Rows:

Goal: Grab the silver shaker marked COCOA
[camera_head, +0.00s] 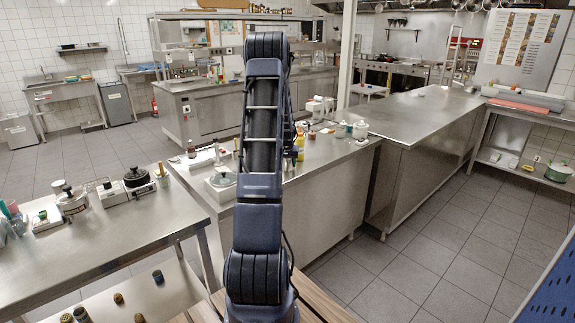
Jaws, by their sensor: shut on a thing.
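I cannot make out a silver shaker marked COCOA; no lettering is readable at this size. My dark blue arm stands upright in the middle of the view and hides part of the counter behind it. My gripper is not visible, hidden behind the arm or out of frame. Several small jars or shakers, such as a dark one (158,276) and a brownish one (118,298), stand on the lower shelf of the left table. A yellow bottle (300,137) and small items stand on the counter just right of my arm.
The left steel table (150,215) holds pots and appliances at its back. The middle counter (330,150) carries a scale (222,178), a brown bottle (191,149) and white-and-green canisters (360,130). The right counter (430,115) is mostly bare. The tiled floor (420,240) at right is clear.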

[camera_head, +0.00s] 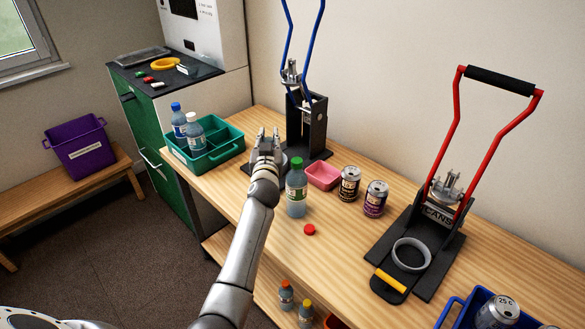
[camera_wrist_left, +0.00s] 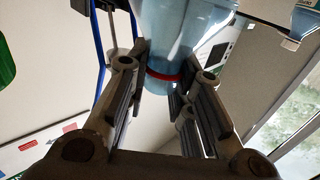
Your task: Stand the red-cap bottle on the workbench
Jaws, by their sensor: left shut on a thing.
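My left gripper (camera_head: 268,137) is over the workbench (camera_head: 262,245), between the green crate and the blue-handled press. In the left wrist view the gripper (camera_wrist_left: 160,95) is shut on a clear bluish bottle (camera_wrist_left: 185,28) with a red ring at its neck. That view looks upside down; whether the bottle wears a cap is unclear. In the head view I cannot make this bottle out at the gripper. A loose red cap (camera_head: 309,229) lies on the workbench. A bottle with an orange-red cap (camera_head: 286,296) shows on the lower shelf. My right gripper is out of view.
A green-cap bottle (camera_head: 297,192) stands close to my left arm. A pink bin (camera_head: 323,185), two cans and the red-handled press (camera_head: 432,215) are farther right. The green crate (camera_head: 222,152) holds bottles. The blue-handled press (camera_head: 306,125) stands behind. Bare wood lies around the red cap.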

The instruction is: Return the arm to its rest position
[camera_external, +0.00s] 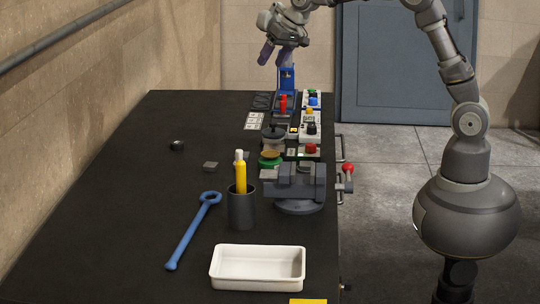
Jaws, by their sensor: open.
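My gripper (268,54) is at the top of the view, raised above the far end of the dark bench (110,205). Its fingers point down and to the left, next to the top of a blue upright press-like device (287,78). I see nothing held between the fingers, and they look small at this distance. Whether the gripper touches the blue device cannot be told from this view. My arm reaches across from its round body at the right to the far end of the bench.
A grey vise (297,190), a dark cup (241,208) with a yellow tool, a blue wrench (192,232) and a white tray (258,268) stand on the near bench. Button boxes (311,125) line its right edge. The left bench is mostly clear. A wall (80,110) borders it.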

Stated exercise: Leave out all pictures, then copy the remaining material exactly.

Solution:
Goal: Grab the silver shaker marked COCOA
[camera_head, +0.00s] 
Jaws, by their sensor: shut on a thing.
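I cannot make out a silver shaker marked COCOA; no lettering is readable at this size. My dark blue arm stands upright in the middle of the view and hides part of the counter behind it. My gripper is not visible, hidden behind the arm or out of frame. Several small jars or shakers, such as a dark one (158,276) and a brownish one (118,298), stand on the lower shelf of the left table. A yellow bottle (300,137) and small items stand on the counter just right of my arm.
The left steel table (150,215) holds pots and appliances at its back. The middle counter (330,150) carries a scale (222,178), a brown bottle (191,149) and white-and-green canisters (360,130). The right counter (430,115) is mostly bare. The tiled floor (420,240) at right is clear.

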[camera_head, +0.00s] 
[camera_wrist_left, +0.00s] 
Your task: Stand the red-cap bottle on the workbench
Jaws, by their sensor: left shut on a thing.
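My left gripper (camera_head: 268,137) is over the workbench (camera_head: 262,245), between the green crate and the blue-handled press. In the left wrist view the gripper (camera_wrist_left: 160,95) is shut on a clear bluish bottle (camera_wrist_left: 185,28) with a red ring at its neck. That view looks upside down; whether the bottle wears a cap is unclear. In the head view I cannot make this bottle out at the gripper. A loose red cap (camera_head: 309,229) lies on the workbench. A bottle with an orange-red cap (camera_head: 286,296) shows on the lower shelf. My right gripper is out of view.
A green-cap bottle (camera_head: 297,192) stands close to my left arm. A pink bin (camera_head: 323,185), two cans and the red-handled press (camera_head: 432,215) are farther right. The green crate (camera_head: 222,152) holds bottles. The blue-handled press (camera_head: 306,125) stands behind. Bare wood lies around the red cap.

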The instruction is: Return the arm to its rest position
[camera_external, +0.00s] 
Jaws, by their sensor: open.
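My gripper (268,54) is at the top of the view, raised above the far end of the dark bench (110,205). Its fingers point down and to the left, next to the top of a blue upright press-like device (287,78). I see nothing held between the fingers, and they look small at this distance. Whether the gripper touches the blue device cannot be told from this view. My arm reaches across from its round body at the right to the far end of the bench.
A grey vise (297,190), a dark cup (241,208) with a yellow tool, a blue wrench (192,232) and a white tray (258,268) stand on the near bench. Button boxes (311,125) line its right edge. The left bench is mostly clear. A wall (80,110) borders it.

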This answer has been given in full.